Collected data entries:

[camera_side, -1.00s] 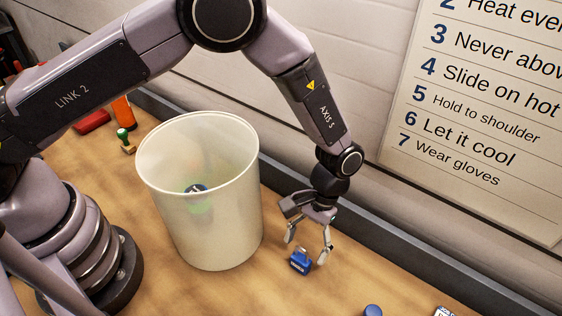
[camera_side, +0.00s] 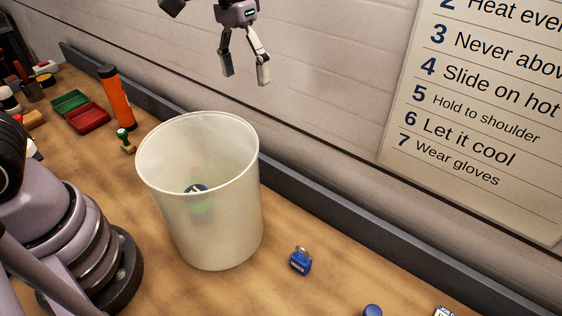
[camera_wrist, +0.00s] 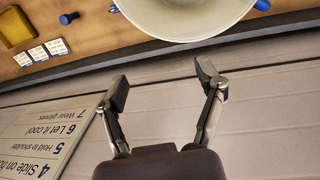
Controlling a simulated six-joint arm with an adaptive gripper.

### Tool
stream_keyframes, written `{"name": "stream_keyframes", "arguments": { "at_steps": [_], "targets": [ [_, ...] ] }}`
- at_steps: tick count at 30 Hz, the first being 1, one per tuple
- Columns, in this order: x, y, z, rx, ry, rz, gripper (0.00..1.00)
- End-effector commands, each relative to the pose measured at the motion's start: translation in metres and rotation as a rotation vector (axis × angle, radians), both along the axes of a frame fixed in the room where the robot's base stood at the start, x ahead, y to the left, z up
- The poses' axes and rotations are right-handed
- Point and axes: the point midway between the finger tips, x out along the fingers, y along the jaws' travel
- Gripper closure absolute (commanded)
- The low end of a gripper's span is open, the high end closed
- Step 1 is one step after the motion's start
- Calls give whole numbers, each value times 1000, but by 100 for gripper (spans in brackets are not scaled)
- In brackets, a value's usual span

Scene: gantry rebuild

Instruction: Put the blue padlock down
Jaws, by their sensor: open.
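The blue padlock (camera_side: 300,261) stands on the wooden bench to the right of the white bin, with its shackle up. Nothing holds it. My gripper (camera_side: 247,81) is open and empty, high above the bench in front of the wall. In the wrist view my gripper (camera_wrist: 162,85) shows two spread fingers with nothing between them. In that view a small blue piece (camera_wrist: 262,5) shows at the bin's edge; I cannot tell if it is the padlock.
The tall white bin (camera_side: 215,215) stands mid-bench with a dark and green item inside. An orange cylinder (camera_side: 116,98), a green stamp (camera_side: 125,140) and an open green and red box (camera_side: 88,118) lie behind it.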

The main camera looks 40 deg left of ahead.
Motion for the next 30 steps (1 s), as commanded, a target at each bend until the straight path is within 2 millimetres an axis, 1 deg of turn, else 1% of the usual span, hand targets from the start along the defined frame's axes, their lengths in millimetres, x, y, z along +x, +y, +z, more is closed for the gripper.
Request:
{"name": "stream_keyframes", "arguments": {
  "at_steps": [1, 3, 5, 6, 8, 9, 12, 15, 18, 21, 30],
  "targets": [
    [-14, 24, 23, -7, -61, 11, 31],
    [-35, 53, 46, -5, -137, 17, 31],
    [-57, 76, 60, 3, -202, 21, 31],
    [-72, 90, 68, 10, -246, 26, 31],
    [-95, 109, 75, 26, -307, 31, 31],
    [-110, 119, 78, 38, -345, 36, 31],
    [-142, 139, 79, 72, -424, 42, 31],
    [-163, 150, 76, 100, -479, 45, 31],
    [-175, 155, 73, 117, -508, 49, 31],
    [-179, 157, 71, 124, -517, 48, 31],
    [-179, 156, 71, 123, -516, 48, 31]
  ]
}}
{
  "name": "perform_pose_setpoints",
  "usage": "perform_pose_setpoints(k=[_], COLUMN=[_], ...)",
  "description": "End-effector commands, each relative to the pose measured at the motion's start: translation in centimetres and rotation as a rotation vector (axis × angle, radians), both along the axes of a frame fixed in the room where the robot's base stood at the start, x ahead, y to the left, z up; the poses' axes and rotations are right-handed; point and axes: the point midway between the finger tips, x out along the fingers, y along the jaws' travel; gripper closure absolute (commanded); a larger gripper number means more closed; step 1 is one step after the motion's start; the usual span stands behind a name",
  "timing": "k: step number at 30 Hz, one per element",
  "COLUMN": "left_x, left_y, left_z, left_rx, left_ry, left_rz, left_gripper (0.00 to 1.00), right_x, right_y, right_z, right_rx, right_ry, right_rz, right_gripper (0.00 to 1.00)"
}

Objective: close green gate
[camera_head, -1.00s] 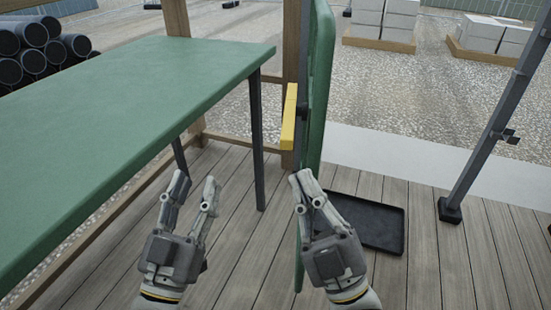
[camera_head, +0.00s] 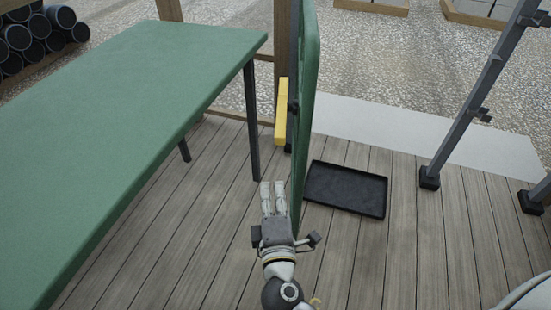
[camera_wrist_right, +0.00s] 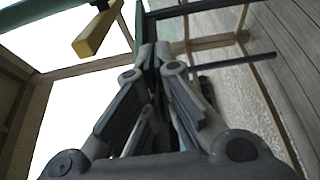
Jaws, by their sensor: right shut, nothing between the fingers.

§ PROBLEM STATEMENT
Go through the data and gather every line that holds "axes".

§ THE COMPLETED TASK
- End-effector commands, each relative to the pose measured at the motion's start: translation in metres and rotation as a rotation vector (axis × angle, radians), both along the axes of a frame fixed in the room where the robot's base stood at the start, x ahead, y to the left, z up
- The poses' axes and rotations are right-handed
- Point and axes: the point midway between the finger tips, x out along the fingers, y along the jaws' travel
Motion for the next 30 steps (1 s), as commanded, a target at each bend until the straight path is within 2 millimetres an axis, 1 deg of turn, else 1% of the usual span, hand targets from the start along the defined frame's axes, their lengths in millimetres, x, y, z along +x, +y, +z, more is closed for the gripper.
  "description": "End-effector commands, each relative to the pose measured at the motion's start: translation in centimetres and rotation as a rotation vector (axis × angle, radians), both along the axes of a frame fixed in the room where the robot's base stood at the start, x ahead, y to the left, z up; the poses' axes and rotations are right-handed; point and axes: the point midway between the finger tips, x out along the fingers, y along the jaws' travel; gripper closure absolute (commanded); a larger gripper number means more closed; step 1 is one step after the motion's start; the usual span stands behind a name",

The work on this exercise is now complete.